Passing Through: Whistler Blackcomb

Even after 50 years, Whistler Blackcomb reigns supreme

Skier: Matty Richard | PHOTO: Andrew Bradley

Whistler Blackcomb has gained a reputation over the last five decades (they turn 50 this winter) of turning things up to 11. This huge ski resort (8,171 acres) does have a surprisingly mellow, quiet side to it if you know where to look—except no one seems to be looking for it. This is, after all, Whistler, mate. Suck it up. You can sleep later. Give’r, eh.

From legitimately raucous parties to rowdy Coast Range lines, Whistler Blackcomb delivers non-stop action from the moment you roll into town until your friends drag you out of the hotel room two hours after check-out time. The mountain generally provides with a consistent but consolidated snowpack and 28 lifts spread over two mountains. The village keeps even the most annoying foodie satisfied with some 90 restaurants, bars, and pubs, from dirty burrito joints to top-shelf cuisine to late-night post EDM madness pizza joints. Deep snow, Aussies, nightclubs, hangovers and more deep snow: everything you’ve heard is true. But what often gets lost in the messaging is what built this monstrous resort in the first place: the skiing.

Make no mistake about it, Whistler is still all about skiing. With over 5,000 vertical feet of some of the most varied terrain on the planet, WB also has the lifts to get you there, the resources to keep it safe, and a schwack of perfectly manicured parks and pipes for those who need some lip service in between powder runs.

Popular locals’ opinion is that there’s “more snow on Blackcomb Mountain,” not to mention better fall lines and the always tempting treasure chest that is Spanky’s Ladder. Of course, Whistler Mountain offers numerous lifts that take you straight to the alpine. Nowhere else in North America does alpine terrain like Whistler. It’s truth.

When it comes to chairlifts, none is more iconic than Whistler’s Peak Chair, but also notable is the new Crystal Zone chair, a high-speed quad initially met with skepticism by locals who preferred the old-school double decommissioned in 2103. Most have come around to the fact that speed and access have since improved. Some never will.

For most, post-powder cocktails are most likely taken down at the GLC, Merlin’s, or Dusty’s, in that order, but the options are as deep as the snow. A b-side alternative is the tiny, personable Blackcomb Pub. Hit up Tapley’s for a taste of Whistler’s rarely seen blue collar, Brandy’s for a dark room that goes later than anywhere else above ground, and The Fire Rock for fancy drinks and a mellow upscale vibe. New for 2015 is a no-smoking policy that covers the entire ski resort, and yes, that includes all kind of smoking.

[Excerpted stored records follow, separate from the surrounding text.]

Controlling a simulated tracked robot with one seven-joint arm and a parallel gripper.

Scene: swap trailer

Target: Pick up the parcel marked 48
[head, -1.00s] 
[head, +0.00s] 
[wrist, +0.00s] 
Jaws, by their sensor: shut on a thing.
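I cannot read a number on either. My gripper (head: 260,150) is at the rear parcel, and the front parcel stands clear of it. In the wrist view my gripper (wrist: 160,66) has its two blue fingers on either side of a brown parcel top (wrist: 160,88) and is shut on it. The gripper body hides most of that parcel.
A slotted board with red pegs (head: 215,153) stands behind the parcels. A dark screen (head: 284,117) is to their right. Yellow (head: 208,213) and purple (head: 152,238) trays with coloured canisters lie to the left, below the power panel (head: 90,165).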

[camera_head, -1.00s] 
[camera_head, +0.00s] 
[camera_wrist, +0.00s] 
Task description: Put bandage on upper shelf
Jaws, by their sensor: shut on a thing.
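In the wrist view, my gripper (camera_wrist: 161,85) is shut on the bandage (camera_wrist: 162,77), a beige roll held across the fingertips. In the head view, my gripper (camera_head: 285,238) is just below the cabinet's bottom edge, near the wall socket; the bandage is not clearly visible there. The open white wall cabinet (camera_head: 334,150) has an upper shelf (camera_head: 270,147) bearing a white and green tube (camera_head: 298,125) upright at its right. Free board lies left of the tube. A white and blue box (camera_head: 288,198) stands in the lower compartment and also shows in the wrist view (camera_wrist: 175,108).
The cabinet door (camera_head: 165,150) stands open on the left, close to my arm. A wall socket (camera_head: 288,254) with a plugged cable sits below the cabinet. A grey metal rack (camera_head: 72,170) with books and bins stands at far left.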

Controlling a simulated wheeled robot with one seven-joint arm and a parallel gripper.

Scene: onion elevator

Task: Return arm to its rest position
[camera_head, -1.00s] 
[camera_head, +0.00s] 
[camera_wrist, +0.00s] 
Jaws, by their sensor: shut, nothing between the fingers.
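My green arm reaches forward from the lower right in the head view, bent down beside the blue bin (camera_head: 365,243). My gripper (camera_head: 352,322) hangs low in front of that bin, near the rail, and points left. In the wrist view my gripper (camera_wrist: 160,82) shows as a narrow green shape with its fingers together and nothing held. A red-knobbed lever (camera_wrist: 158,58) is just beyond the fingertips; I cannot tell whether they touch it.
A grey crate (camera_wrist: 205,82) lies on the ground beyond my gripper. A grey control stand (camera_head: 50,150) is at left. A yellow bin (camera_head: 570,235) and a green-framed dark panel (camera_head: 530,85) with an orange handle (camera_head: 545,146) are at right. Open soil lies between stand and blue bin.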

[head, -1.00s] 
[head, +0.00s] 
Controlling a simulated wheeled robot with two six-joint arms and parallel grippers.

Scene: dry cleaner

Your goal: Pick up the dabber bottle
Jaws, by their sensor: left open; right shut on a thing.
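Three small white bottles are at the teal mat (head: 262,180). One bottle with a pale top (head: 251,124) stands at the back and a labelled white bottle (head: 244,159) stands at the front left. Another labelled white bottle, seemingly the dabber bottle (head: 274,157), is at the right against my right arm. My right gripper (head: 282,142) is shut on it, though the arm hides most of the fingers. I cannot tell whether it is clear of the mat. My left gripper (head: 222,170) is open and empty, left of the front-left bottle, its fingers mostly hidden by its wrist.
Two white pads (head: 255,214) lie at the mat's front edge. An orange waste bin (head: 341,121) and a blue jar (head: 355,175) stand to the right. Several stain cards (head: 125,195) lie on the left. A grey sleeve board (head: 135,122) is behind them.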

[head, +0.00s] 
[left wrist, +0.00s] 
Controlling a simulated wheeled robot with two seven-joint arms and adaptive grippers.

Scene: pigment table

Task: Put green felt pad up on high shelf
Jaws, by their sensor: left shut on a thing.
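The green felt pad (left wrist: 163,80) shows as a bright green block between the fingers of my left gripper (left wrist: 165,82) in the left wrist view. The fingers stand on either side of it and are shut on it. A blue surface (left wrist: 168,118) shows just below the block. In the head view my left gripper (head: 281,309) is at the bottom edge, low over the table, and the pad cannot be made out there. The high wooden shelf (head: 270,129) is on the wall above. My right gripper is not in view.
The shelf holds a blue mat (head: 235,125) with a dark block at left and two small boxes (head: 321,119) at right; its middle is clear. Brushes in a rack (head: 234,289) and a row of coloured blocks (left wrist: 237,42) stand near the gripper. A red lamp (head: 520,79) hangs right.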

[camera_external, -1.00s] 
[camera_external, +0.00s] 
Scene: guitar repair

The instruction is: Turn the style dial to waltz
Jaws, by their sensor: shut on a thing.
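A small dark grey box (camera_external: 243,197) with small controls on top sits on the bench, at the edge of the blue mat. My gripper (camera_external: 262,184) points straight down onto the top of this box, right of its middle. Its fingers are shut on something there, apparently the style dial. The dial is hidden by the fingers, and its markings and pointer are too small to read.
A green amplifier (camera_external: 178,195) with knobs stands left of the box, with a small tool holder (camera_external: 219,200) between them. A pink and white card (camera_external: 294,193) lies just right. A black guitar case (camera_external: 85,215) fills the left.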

Despite being around for over 25 years, Sushi Village still reigns king for food, party, and party food. You simply need to go, even if you hate sushi. The new Pizzeria Antico produces a proper Italian pie. The Mexican Corner makes solid south of the border fare…a rarity in north of the border ski towns. Beyond these, the range of options is as massive as the mountains above. Ask locals. Go deep. Crawl the village stroll. Eat well.

There are few places to stay in Whistler with personality beyond the standard hotel fare so quit waffling about where you’ll sleep. Round up your most fun friends—there’s no room for Debbie Downers in Whistler—book a place within your budget, and go see for yourself why no one will shut up about Whistler…even after 50 years.